The cross section micrographs show that obtained coatings are characterized by a homogeneous and dense structure. It was revealed that coating was well bonded to the substrate, there was no discontinuity at the interface. The porosity was low and the average pore size was also small. It could be observed, that the Cr₃C₂ particles were surrounded by the Ni–Cr matrix, which well adhered to the carbide particles.
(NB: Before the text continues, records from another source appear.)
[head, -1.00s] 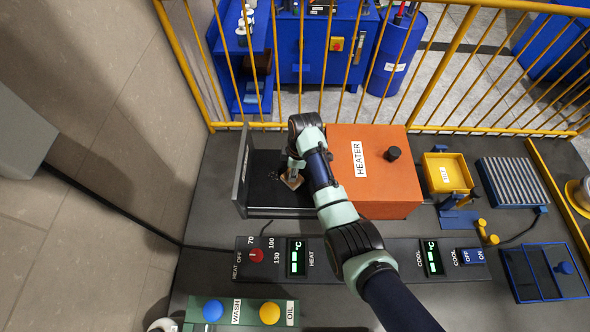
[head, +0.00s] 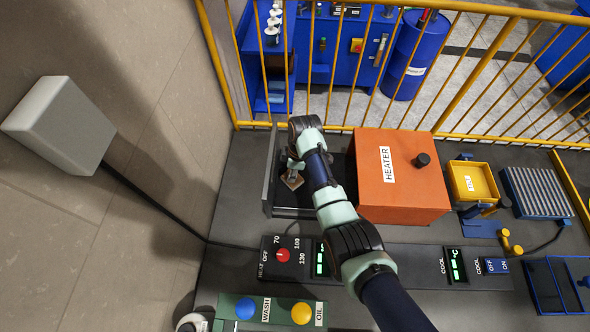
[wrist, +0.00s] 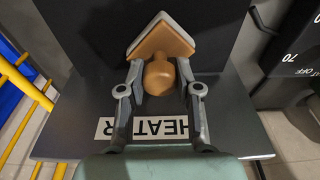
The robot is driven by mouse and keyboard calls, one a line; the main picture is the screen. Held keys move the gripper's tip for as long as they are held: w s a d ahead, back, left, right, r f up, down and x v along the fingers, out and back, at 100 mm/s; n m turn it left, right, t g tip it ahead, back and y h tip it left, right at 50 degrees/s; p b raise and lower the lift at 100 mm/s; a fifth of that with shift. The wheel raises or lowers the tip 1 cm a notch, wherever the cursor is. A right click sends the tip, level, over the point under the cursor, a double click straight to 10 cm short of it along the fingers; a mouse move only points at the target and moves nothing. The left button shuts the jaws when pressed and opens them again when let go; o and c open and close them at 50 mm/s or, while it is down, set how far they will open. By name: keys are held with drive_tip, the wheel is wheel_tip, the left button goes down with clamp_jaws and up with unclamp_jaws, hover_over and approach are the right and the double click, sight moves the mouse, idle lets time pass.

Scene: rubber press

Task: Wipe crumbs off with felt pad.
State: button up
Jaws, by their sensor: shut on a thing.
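My gripper (wrist: 159,82) is shut on the tan knob (wrist: 159,74) of the felt pad (wrist: 161,42). The pad is a square tan and grey block; it also shows in the head view (head: 292,181). I hold it over the dark tray (head: 285,206) that sticks out left of the orange heater (head: 402,182), close to the tray's upright end plate (head: 270,165). I cannot tell whether the pad touches the tray. No crumbs can be made out now; my arm covers part of the tray.
A yellow bin (head: 472,182) and a ribbed plate (head: 536,192) stand right of the heater. A control strip with a red knob (head: 283,255) runs along the front. A yellow railing (head: 330,126) closes off the back; a wall is at left.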

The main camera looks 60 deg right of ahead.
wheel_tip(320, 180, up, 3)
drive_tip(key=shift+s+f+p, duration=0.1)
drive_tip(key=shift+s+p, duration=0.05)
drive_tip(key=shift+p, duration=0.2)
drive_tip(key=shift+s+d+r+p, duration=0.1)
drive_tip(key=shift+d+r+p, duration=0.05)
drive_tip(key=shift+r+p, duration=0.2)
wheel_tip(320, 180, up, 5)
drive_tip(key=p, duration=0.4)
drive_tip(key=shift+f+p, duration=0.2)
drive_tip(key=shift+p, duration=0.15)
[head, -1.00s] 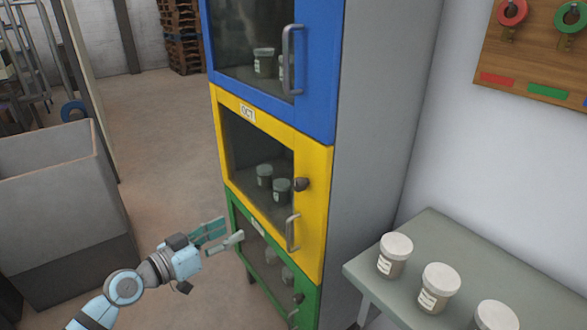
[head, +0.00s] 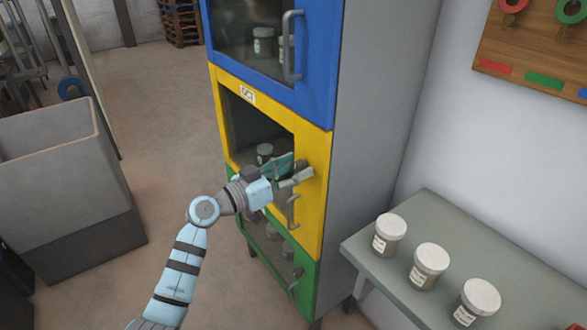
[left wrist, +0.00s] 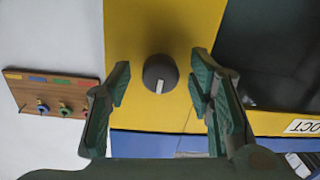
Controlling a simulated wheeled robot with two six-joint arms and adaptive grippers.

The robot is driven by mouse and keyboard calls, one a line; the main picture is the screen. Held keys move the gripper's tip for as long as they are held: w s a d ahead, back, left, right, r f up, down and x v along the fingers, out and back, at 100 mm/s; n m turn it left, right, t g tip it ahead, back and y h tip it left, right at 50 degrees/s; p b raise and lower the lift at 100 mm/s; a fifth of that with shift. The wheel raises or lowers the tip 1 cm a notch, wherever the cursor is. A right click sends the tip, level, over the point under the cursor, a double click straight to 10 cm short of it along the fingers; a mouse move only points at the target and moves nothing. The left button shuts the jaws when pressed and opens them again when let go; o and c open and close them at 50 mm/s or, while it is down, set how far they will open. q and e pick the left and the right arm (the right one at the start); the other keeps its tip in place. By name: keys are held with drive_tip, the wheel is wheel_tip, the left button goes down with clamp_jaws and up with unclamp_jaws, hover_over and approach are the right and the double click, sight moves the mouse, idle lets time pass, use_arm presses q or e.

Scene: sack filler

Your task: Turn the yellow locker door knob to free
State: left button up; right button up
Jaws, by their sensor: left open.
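The yellow locker door (head: 311,225) is the middle door of a stacked locker and is shut. Its dark round knob (left wrist: 160,74) with a pale mark shows in the left wrist view, on the yellow frame beside the dark window. My left gripper (head: 304,172) is in front of the yellow door at knob height. In the left wrist view its open fingers (left wrist: 158,85) stand on either side of the knob, with gaps, and hold nothing. In the head view the gripper mostly hides the knob. The door's grey handle (head: 292,211) is just below. My right gripper is not in view.
A blue door (head: 318,100) is above and a green door (head: 305,265) below, each with a handle. A grey table (head: 440,225) with several lidded jars (head: 389,235) stands at right. A tag board (head: 535,60) hangs on the wall. A grey bin (head: 60,205) stands at left.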

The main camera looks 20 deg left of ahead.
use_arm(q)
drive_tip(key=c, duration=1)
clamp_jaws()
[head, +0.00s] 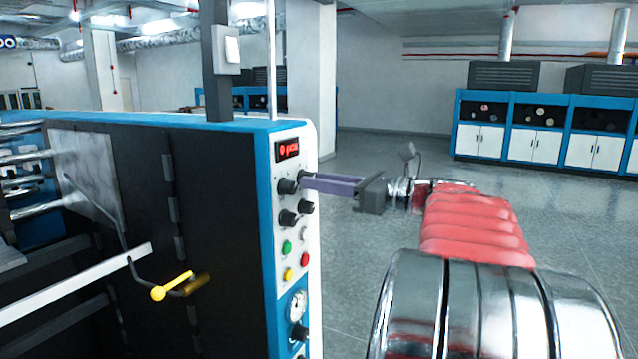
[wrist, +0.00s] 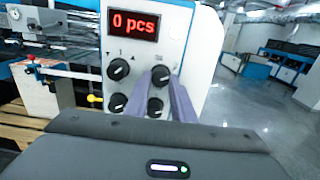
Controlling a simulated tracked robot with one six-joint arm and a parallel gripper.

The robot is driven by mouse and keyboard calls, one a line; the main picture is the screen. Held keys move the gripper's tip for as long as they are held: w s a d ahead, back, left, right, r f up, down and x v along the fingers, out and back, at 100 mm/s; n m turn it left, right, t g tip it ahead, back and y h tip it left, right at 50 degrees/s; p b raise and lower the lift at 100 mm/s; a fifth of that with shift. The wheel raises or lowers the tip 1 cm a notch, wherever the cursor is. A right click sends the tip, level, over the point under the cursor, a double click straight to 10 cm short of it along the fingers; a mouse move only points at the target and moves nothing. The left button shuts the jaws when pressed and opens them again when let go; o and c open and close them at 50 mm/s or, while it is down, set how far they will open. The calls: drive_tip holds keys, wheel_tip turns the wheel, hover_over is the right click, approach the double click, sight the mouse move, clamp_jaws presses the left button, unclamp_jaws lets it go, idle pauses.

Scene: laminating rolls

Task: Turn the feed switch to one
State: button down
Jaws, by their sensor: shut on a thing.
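The control panel (head: 292,200) on the blue-edged machine carries several black knobs below a red display. In the wrist view the display (wrist: 134,24) reads "0 pcs". The upper right knob (wrist: 160,74) sits at the tips of my gripper (wrist: 165,85), whose purple fingers are shut on it. In the head view my gripper (head: 304,181) reaches the panel from the right and partly hides this knob. The upper left knob (wrist: 118,69) has a "1" mark above it between small arrows. The marking above the gripped knob is too small to read.
Two lower knobs (wrist: 117,103) (wrist: 155,107) lie close under the fingers. Green (head: 287,247), white, yellow and red buttons sit lower on the panel, above a gauge (head: 298,306). A yellow-handled crank (head: 172,286) projects at the left. Open floor lies to the right.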

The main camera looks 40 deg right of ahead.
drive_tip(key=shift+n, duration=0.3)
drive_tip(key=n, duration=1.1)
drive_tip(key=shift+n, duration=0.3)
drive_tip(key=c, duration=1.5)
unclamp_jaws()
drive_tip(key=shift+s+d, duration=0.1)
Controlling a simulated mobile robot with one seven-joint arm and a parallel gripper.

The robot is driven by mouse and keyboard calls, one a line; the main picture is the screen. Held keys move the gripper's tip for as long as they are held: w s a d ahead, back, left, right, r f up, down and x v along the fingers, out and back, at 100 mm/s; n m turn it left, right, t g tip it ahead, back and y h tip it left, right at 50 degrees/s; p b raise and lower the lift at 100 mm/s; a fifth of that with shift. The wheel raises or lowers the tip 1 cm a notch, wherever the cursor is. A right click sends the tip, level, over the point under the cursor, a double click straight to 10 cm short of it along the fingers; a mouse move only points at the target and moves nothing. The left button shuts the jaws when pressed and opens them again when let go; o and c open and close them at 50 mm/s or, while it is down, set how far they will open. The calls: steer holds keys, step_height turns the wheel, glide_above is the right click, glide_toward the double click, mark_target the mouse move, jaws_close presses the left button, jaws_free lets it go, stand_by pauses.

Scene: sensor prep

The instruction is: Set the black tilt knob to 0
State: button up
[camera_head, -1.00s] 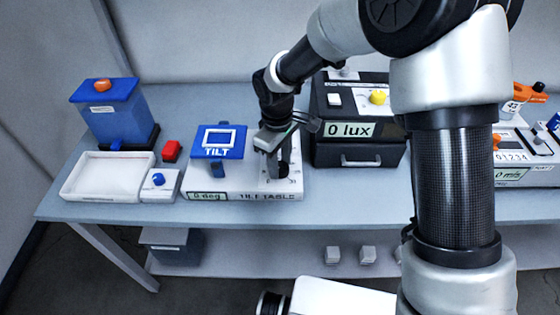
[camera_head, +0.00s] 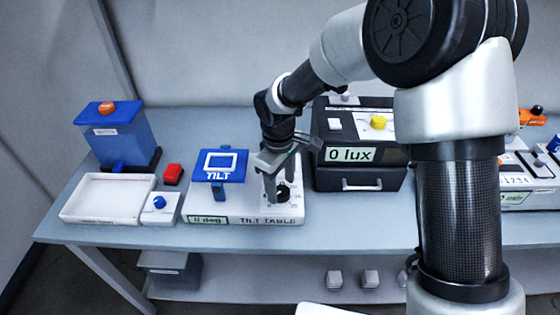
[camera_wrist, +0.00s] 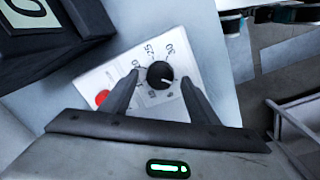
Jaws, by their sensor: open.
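The black tilt knob (camera_wrist: 160,75) sits on the white dial panel (camera_wrist: 178,106) of the tilt table. A white pointer mark shows on its lower right side in the wrist view, and 25 and 30 are printed beyond it. My gripper (camera_wrist: 160,81) is open, with one finger on each side of the knob and gaps between. In the head view my gripper (camera_head: 279,196) points down over the dial, and the knob (camera_head: 283,191) shows partly between the fingers. The tilt table's display (camera_head: 208,220) reads in deg, but its number is too blurred to be sure of.
The blue TILT platform (camera_head: 219,166) stands just left of my gripper. The black 0 lux box (camera_head: 358,172) is close on the right. A white tray (camera_head: 108,200), a blue-knobbed box (camera_head: 158,207) and a red block (camera_head: 173,174) are at the left.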

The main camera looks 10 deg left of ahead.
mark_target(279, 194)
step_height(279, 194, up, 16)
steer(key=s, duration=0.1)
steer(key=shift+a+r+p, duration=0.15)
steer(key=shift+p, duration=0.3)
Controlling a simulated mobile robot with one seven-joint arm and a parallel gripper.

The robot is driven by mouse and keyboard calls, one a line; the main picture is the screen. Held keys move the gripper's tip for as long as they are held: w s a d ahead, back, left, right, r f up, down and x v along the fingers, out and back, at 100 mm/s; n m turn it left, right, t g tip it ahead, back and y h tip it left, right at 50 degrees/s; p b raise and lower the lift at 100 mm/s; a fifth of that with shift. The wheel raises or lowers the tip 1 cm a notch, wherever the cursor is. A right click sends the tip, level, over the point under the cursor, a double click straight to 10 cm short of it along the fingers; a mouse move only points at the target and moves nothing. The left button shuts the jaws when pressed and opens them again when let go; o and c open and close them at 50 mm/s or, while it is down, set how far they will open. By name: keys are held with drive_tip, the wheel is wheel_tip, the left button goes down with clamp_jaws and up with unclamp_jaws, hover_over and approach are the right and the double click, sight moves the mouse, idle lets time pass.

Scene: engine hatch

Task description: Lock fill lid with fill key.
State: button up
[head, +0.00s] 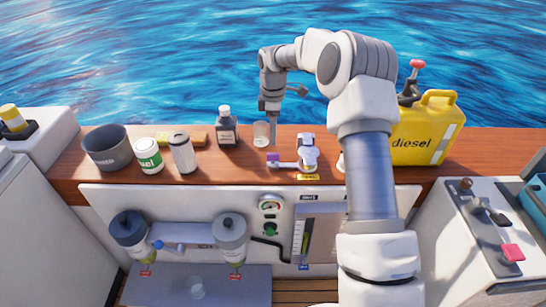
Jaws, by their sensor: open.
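The fill lid looks to be the grey-white round fitting (307,150) on the wooden deck, above a small yellow label (308,177). A small purple block with a light bar (273,159) lies just left of the fitting, the bar reaching toward it. This may be the fill key, but it is too small to be sure, and I cannot tell whether it touches the lid. My gripper (273,141) points down, open, just above and behind the purple block, close to a clear glass (261,134). The gap between its fingers is hard to see.
A dark bottle (228,131), a white can (182,152), a green-labelled tub (148,156) and a grey pot (106,148) stand to the left. A yellow diesel can (422,135) stands at right. Water lies beyond the deck's back edge.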

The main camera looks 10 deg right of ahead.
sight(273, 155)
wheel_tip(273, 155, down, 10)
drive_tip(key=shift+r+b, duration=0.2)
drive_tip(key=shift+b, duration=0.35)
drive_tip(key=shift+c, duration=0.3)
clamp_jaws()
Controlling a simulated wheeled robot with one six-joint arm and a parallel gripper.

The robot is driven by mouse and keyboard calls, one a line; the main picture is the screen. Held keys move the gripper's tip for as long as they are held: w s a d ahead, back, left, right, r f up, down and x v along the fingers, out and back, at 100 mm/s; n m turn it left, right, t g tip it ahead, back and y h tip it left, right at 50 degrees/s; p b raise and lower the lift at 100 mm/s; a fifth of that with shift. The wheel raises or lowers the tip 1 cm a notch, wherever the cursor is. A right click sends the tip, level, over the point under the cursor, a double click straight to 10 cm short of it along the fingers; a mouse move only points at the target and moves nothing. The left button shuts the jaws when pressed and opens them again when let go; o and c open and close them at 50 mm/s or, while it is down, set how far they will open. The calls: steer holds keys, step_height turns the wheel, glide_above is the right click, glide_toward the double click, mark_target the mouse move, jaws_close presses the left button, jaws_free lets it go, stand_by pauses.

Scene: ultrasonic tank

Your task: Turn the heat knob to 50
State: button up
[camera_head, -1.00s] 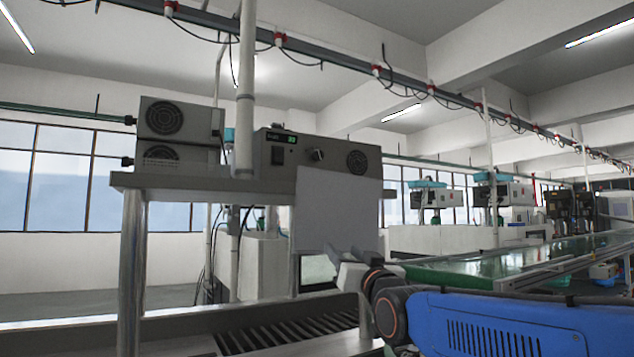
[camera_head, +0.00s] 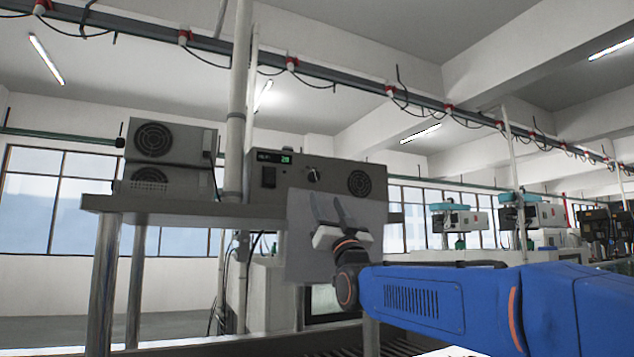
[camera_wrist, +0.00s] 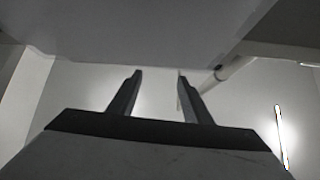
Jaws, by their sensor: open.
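The heat knob (camera_head: 313,174) is a small dark round knob with a light mark, on the front of a grey control box (camera_head: 335,170) in the head view. A small green-lit display (camera_head: 286,159) sits up and left of it; its digits look like 28 but are too small to be sure. My gripper (camera_head: 328,197) is open and empty, fingers pointing up, just below the knob in the picture; no contact shows. In the wrist view my two fingers (camera_wrist: 158,74) stand apart beneath a grey surface, and the knob is not visible.
A black switch (camera_head: 268,176) is left of the knob and a round fan grille (camera_head: 359,183) is right. A pale flat panel (camera_head: 302,262) hangs below the box, behind my gripper. A vertical pipe (camera_head: 237,110) and a shelf with fan boxes (camera_head: 160,155) stand left.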

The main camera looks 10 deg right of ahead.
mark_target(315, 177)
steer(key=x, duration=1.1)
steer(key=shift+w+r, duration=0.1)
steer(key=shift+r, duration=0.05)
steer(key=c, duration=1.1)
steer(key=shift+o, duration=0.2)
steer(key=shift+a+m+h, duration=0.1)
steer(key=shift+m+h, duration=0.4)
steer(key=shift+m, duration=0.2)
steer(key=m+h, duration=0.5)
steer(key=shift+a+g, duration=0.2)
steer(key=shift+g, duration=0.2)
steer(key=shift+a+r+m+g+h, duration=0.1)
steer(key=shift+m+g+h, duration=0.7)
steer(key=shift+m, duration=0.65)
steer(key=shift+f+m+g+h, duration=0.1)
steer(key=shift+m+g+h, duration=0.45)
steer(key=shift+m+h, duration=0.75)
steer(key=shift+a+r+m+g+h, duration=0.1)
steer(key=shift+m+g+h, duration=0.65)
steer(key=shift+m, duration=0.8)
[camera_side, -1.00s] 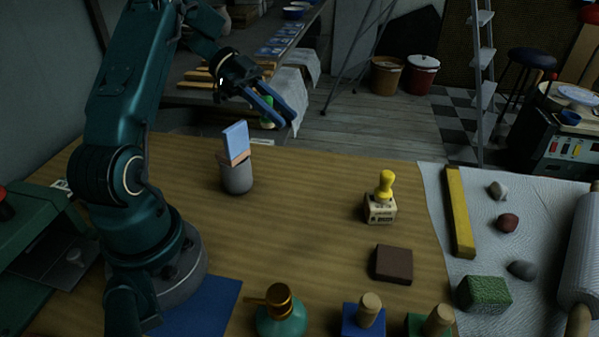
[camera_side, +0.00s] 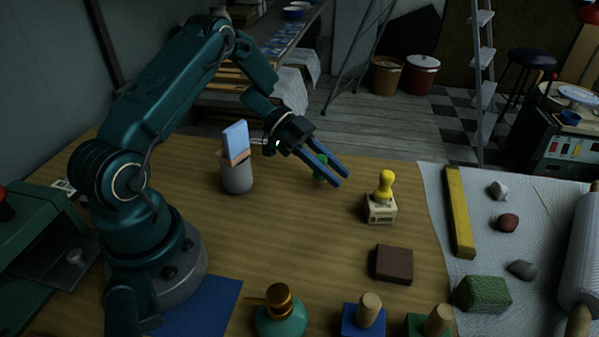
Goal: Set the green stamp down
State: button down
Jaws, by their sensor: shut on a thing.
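My gripper (camera_side: 340,180) is shut on the green stamp (camera_side: 320,164), over the far middle part of the wooden table. Only a bit of the stamp's green handle shows between the blue fingers; the rest is hidden. I cannot tell how far it is above the table. A yellow stamp (camera_side: 386,187) with a pale printed block stands upright on the table, just right of my fingertips and apart from them.
A grey cup (camera_side: 237,178) holding a blue-and-tan piece stands left of my gripper. A brown block (camera_side: 393,264) lies in front of the yellow stamp. Wood-handled blocks and a teal bottle (camera_side: 281,318) line the near edge. The table's middle (camera_side: 290,235) is clear.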

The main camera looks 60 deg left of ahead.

Figure 2 shows the cross-section of the manufactured coating.

Figure 2: Cross-section of manufactured coating: (a) mag. 150×, (b) mag. 500× and (c), mag. 2500×

Based on the results of the investigations, it was found that the microhardness of the coating increases, and the maximum value is obtained as 790 HV0.3, while the minimum hardness is about 180 HV0.3, which means that the produced coating has increased in hardness compared to the substrate (AZ31) by about 338% (Figure 3.).

Figure 3: Hardness distribution of coated sample from the surface to substrate

Based on the carried out investigations, the following conclusions can be drawn:
1. The obtained coating is characterized by a homogeneous and dense structure, also no cracks or discontinuities were found on the surface of the produced Cr₃C₂–NiCr coating.
2. The thickness of the manufactured coating was about 300 ± 15 μm.
3. Measurements of the microhardness distribution in the sprayed coating indicate an increase up to 790 HV 0.3 (substrate material was equal to 180 HV 0.3).
4. In the sprayed coatings are two main phases, namely Cr₃C₂ and CrNi₃.
5. The dominant mechanism of wear is a classic adhesive one.